>> START Listed records

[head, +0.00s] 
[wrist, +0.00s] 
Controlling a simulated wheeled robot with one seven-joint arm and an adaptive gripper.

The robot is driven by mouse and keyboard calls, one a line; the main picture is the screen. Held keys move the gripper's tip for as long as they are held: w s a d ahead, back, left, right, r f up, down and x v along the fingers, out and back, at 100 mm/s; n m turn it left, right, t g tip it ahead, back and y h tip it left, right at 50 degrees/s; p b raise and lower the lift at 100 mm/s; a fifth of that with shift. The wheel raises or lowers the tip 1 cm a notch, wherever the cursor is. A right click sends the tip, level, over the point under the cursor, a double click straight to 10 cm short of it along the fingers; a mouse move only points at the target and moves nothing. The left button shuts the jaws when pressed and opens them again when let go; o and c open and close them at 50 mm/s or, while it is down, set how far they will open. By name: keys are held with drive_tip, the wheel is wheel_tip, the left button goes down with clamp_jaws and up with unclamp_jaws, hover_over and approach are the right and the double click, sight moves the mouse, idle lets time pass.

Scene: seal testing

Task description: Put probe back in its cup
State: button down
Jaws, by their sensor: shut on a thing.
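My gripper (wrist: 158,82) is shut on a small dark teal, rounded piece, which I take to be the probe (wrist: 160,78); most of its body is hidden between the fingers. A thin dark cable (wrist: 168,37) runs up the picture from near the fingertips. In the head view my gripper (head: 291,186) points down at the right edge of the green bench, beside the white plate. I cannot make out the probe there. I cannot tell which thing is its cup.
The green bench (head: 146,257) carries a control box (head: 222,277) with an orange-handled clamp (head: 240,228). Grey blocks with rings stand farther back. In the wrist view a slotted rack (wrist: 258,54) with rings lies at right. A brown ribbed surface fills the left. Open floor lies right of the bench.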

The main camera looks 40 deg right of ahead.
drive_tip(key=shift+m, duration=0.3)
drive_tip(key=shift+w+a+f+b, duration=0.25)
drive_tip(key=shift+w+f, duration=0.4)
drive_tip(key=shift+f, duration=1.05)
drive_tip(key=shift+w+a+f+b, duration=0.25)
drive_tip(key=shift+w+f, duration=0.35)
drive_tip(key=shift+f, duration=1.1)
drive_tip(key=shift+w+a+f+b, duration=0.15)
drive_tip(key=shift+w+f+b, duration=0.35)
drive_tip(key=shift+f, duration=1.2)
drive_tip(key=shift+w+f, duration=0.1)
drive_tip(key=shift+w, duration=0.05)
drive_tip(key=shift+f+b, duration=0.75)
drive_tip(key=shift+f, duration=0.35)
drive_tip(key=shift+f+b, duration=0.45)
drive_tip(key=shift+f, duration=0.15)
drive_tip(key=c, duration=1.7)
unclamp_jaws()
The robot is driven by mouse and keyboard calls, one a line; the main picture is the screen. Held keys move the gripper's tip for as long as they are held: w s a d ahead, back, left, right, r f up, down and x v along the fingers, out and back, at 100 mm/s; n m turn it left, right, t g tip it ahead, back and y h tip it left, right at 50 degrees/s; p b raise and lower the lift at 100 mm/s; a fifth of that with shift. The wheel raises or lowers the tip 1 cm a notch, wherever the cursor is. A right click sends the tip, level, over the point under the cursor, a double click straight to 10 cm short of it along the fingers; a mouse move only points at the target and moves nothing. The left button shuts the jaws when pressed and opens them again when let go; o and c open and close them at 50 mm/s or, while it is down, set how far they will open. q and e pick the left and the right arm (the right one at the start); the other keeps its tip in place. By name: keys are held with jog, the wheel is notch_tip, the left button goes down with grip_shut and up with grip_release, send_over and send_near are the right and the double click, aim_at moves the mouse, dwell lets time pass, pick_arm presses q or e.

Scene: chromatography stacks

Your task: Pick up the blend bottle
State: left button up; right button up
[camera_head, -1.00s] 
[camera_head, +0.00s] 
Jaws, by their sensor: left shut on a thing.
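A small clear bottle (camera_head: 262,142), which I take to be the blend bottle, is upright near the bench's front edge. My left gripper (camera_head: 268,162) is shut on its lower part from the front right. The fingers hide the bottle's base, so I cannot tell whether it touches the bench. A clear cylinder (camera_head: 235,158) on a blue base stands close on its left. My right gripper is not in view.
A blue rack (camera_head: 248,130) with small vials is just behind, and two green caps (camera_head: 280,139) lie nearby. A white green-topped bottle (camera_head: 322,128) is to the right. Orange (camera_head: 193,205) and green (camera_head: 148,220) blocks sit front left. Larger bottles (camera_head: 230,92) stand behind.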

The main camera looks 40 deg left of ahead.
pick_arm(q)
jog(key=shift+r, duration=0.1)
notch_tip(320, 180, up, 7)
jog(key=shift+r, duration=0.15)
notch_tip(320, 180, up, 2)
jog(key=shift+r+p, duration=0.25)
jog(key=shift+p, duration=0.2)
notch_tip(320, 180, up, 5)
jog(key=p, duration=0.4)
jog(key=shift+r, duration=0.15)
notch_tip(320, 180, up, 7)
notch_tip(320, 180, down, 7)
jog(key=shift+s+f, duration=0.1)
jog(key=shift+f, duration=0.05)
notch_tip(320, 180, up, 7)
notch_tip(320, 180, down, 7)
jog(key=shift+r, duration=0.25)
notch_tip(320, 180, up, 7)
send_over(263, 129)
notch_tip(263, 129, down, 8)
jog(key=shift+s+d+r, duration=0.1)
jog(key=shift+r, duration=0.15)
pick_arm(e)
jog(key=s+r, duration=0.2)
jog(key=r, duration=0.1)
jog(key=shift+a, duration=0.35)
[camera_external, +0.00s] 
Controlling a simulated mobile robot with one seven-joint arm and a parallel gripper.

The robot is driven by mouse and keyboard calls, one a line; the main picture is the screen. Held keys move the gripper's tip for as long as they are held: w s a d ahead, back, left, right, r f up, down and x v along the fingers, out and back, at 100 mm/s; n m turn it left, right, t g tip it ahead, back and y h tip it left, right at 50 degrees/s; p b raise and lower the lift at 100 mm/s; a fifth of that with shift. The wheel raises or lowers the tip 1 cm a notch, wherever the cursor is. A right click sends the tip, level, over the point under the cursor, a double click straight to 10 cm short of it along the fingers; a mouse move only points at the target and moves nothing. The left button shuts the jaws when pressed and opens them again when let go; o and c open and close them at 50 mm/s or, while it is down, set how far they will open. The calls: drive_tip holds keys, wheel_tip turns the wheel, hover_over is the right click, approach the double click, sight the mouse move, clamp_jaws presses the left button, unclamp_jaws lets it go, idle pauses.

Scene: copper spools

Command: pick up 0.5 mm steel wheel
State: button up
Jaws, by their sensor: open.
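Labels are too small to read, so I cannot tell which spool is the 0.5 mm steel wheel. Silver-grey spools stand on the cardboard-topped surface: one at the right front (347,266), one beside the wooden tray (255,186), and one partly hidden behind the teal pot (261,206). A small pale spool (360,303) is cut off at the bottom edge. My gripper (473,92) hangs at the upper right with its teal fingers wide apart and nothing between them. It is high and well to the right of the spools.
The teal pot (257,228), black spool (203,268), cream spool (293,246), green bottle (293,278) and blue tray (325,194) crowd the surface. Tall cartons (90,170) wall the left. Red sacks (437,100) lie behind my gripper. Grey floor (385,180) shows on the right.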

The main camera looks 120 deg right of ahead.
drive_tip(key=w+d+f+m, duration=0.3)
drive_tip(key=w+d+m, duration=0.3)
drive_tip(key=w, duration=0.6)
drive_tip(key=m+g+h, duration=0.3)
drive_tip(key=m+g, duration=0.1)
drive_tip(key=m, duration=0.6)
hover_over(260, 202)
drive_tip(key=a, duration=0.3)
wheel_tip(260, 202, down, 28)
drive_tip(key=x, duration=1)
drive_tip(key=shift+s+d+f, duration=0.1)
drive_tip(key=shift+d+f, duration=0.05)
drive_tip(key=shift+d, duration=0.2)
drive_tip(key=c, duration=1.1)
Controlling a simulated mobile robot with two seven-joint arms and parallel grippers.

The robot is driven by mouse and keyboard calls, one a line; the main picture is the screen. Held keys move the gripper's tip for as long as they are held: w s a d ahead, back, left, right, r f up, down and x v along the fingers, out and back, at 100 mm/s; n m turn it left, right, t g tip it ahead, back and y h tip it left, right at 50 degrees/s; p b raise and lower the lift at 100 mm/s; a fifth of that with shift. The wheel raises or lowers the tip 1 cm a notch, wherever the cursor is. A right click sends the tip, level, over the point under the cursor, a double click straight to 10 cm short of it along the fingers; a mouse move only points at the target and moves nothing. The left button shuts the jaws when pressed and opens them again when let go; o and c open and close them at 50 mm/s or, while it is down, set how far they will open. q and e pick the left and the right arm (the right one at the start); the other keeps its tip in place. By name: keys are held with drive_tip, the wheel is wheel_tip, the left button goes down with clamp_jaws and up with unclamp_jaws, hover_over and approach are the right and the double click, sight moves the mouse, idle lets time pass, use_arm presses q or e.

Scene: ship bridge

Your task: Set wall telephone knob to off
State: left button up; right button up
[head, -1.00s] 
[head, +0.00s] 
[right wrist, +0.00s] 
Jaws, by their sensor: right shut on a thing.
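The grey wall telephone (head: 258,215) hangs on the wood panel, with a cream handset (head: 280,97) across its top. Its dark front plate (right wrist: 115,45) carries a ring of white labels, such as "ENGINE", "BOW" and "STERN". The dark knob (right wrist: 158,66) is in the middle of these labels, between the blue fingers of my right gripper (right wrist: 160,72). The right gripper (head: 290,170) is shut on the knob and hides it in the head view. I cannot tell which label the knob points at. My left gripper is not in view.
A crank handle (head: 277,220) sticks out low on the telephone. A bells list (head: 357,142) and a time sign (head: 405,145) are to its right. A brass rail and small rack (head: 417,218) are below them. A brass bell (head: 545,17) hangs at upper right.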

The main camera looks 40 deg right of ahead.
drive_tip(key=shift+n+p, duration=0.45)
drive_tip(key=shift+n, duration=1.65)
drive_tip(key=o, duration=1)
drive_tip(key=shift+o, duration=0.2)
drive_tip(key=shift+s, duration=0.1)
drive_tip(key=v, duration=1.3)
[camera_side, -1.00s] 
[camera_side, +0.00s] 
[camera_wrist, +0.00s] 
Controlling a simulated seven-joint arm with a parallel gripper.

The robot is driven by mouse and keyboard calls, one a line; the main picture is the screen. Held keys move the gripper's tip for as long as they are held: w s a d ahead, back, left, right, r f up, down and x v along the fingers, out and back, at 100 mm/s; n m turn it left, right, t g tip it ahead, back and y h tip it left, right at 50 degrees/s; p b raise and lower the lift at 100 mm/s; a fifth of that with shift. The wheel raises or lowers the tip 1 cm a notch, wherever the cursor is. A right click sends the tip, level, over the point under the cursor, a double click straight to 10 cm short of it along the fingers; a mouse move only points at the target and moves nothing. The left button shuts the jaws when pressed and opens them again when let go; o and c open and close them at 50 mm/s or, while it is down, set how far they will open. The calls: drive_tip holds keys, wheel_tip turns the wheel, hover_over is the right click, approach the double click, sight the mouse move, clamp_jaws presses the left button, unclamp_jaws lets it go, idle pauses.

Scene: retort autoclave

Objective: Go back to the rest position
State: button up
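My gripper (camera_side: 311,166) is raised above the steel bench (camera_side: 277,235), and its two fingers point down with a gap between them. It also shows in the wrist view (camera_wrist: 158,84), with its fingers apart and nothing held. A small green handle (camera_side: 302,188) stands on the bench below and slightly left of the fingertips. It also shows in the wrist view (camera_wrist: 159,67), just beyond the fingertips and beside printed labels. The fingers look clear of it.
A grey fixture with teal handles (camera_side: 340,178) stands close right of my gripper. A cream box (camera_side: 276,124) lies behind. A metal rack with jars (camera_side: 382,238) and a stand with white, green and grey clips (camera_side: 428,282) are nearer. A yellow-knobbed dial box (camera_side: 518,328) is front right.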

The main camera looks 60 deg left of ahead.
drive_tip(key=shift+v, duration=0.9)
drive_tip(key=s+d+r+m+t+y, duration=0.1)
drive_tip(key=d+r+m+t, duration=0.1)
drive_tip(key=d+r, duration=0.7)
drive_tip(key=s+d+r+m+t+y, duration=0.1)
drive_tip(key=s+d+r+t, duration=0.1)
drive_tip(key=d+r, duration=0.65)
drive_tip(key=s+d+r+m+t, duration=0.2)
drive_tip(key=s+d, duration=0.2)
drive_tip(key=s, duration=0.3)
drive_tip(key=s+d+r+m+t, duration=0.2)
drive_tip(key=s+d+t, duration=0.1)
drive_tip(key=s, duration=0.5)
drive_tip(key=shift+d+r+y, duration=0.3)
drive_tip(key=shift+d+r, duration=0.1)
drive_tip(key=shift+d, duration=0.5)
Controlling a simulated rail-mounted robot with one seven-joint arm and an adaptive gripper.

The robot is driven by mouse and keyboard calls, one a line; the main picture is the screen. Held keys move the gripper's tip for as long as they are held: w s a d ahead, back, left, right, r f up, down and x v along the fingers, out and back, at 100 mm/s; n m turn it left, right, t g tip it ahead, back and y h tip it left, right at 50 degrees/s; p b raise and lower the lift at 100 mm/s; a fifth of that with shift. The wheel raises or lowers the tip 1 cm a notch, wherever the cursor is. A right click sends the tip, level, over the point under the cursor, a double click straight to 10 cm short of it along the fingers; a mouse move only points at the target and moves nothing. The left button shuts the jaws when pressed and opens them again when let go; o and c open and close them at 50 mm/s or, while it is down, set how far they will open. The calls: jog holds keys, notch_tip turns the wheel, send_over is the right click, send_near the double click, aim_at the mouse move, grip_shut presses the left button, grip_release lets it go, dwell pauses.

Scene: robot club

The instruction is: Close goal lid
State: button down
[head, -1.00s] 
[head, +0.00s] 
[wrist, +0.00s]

>> END Listed records

▶ [What you need to do]: In the records above, locate every line with the string "Your" and copy it.

▶ [Expected answer]:
Your task: Pick up the blend bottle
Your task: Set wall telephone knob to off

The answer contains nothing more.